Material:

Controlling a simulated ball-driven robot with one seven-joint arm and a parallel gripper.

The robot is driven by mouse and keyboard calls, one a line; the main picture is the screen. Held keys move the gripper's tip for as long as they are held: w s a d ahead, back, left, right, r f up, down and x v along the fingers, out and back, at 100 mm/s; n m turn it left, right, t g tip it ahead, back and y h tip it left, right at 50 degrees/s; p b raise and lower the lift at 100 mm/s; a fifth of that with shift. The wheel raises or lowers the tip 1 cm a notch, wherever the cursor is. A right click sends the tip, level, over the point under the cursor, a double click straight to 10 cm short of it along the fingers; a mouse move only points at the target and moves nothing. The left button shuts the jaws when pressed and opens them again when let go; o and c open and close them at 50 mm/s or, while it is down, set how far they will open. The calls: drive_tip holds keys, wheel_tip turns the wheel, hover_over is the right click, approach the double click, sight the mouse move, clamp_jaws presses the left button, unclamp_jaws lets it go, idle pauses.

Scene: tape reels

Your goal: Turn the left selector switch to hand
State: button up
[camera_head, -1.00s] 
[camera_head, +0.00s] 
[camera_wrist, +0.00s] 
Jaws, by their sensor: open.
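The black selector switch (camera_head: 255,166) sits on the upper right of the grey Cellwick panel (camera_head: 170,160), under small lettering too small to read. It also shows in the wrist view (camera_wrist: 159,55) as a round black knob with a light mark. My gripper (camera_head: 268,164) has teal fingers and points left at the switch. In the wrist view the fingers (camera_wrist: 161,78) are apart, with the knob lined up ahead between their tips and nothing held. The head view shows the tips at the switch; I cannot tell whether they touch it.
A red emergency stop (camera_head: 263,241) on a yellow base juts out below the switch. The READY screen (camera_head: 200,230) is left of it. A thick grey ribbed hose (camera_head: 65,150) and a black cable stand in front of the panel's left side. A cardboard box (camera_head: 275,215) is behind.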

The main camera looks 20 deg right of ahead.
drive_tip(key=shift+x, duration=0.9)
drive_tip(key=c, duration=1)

Description of the task:
Go back to the listing above and please repeat it exactly.

Solution to the exercise:
Controlling a simulated ball-driven robot with one seven-joint arm and a parallel gripper.

The robot is driven by mouse and keyboard calls, one a line; the main picture is the screen. Held keys move the gripper's tip for as long as they are held: w s a d ahead, back, left, right, r f up, down and x v along the fingers, out and back, at 100 mm/s; n m turn it left, right, t g tip it ahead, back and y h tip it left, right at 50 degrees/s; p b raise and lower the lift at 100 mm/s; a fifth of that with shift. The wheel raises or lowers the tip 1 cm a notch, wherever the cursor is. A right click sends the tip, level, over the point under the cursor, a double click straight to 10 cm short of it along the fingers; a mouse move only points at the target and moves nothing. The left button shuts the jaws when pressed and opens them again when let go; o and c open and close them at 50 mm/s or, while it is down, set how far they will open. The calls: drive_tip holds keys, wheel_tip turns the wheel, hover_over is the right click, approach the double click, sight the mouse move, clamp_jaws presses the left button, unclamp_jaws lets it go, idle pauses.

Scene: tape reels

Your goal: Turn the left selector switch to hand
State: button up
[camera_head, -1.00s] 
[camera_head, +0.00s] 
[camera_wrist, +0.00s] 
Jaws, by their sensor: open.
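The black selector switch (camera_head: 255,166) sits on the upper right of the grey Cellwick panel (camera_head: 170,160), under small lettering too small to read. It also shows in the wrist view (camera_wrist: 159,55) as a round black knob with a light mark. My gripper (camera_head: 268,164) has teal fingers and points left at the switch. In the wrist view the fingers (camera_wrist: 161,78) are apart, with the knob lined up ahead between their tips and nothing held. The head view shows the tips at the switch; I cannot tell whether they touch it.
A red emergency stop (camera_head: 263,241) on a yellow base juts out below the switch. The READY screen (camera_head: 200,230) is left of it. A thick grey ribbed hose (camera_head: 65,150) and a black cable stand in front of the panel's left side. A cardboard box (camera_head: 275,215) is behind.

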The main camera looks 20 deg right of ahead.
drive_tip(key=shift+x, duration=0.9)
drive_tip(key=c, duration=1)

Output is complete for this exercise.